Mary Kay – which got its start in 1963 and has since grown into a $4 billion-plus per year business – claims that it has sold mascara products sold using its federally registered LASH LOVE® mark since 2011, selling “over $120 million dollars of the popular LASH LOVE products” in that time. Fast forward to this year and the privately owned multi-level marketing company claims that Ulta adopted the mark for its own products and began selling “kit of six mascara products” branded with the “Lash Love” name.
Instead of merely using “Lash Love” in a descriptive capacity, Mary Kay – which operates through a network of approximately 500,000 “Independent Beauty Consultants” in the U.S., who market the company’s products “directly to consumers utilizing, among other direct sales methods, [and] personal websites accessed through MaryKay.com – claims that Ulta is using its “LASH LOVE® as a prominent designator for [Ulta’s] kit,” meaning that the retailer is using it in a source-identifying trademark capacity manner. (The descriptive vs. source-identifying distinction is significant, as trademark law only provides protection (and thus, gives rise to claims for infringement) for marks that identify the source of a goods or services; it does not protect uses – such as descriptive or decorative ones – that do not have source-identifying functions.)
More than just adopting its mark, Mary Kay argues that “the words LASH LOVE appear in bold capital letters on [the Ulta] box with pink trimming, a color that has come to be associated with Mary Kay products, and that appears prominently on the packaging for Mary Kay products,” a further attempt to pass off its products as potentially associated with Mary-Kay.
With such alleged infringement in mind, Mary Kay sent a cease-and-desist letter to Ulta’s general counsel on November 7, 2019, “demanding, among other things, that Ulta cease selling the infringing product, change the name of the listing of the infringing product on the Ulta website, and permanently cease using the LASH LOVE® mark or any confusingly similar marks in connection with cosmetics.”

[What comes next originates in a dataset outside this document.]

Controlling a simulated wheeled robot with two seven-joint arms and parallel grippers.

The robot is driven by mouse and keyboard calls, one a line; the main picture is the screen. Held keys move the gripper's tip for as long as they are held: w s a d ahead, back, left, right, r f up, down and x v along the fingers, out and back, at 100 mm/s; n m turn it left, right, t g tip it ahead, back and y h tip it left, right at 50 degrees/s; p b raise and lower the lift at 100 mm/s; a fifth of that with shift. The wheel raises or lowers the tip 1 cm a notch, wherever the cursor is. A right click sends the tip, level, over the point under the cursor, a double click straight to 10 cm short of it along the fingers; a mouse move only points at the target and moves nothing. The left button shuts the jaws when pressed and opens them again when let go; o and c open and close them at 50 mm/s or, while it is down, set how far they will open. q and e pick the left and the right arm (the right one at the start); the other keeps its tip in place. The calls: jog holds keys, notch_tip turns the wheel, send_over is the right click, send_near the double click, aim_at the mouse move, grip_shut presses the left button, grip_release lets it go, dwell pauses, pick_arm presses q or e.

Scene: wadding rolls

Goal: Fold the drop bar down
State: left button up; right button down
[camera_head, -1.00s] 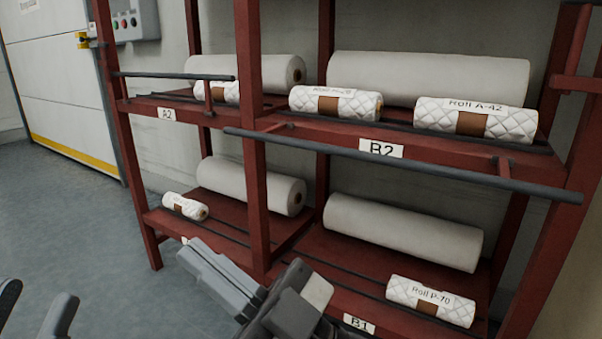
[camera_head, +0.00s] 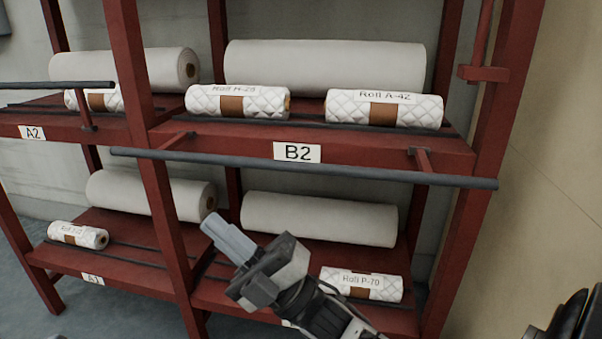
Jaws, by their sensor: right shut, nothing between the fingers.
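The drop bar at B2 (camera_head: 300,168) is a long dark bar on two short red arms. It stands out in front of the B2 shelf edge, just below the B2 label. Another drop bar at A2 (camera_head: 45,86) stands upright on its red arm, across the front of the A2 roll. My right gripper (camera_head: 228,238) is shut and empty. It points up and left in front of the lower shelf, below the B2 bar and apart from it in the picture. My left gripper is not clearly in view.
The red rack (camera_head: 170,235) holds large plain rolls at the back and small quilted rolls in front, including Roll A-42 (camera_head: 385,108) and Roll P-70 (camera_head: 362,284). A red post (camera_head: 490,150) and a beige wall (camera_head: 550,150) bound the right side.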

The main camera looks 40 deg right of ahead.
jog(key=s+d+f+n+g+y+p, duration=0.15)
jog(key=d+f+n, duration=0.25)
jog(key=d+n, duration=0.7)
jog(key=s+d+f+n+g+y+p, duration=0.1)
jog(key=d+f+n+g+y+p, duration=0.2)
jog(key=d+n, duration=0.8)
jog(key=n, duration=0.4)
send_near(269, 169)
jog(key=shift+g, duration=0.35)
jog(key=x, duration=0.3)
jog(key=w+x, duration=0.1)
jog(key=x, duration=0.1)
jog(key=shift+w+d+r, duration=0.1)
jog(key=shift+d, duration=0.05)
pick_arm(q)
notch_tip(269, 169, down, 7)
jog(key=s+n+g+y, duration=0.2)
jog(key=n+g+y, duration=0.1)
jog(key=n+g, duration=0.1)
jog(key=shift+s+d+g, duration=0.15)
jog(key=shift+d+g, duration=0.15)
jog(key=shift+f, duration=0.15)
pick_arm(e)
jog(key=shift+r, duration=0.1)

Ulta’s “Lash Love” mascara kit
While Mary Kay claims that Ulta’s counsel did, in fact, respond to its letter, the counsel merely “stated that [Ulta was] reviewing Mary Kay’s letter [and] provided no other substantive response.” As of the time of filing this lawsuit, Ulta has “not provided any further response to Mary Kay’s letter,” per Mary Kay and “continues to sell the infringing product on the Ulta website and in [its more than 1,100] retail stores around the country.”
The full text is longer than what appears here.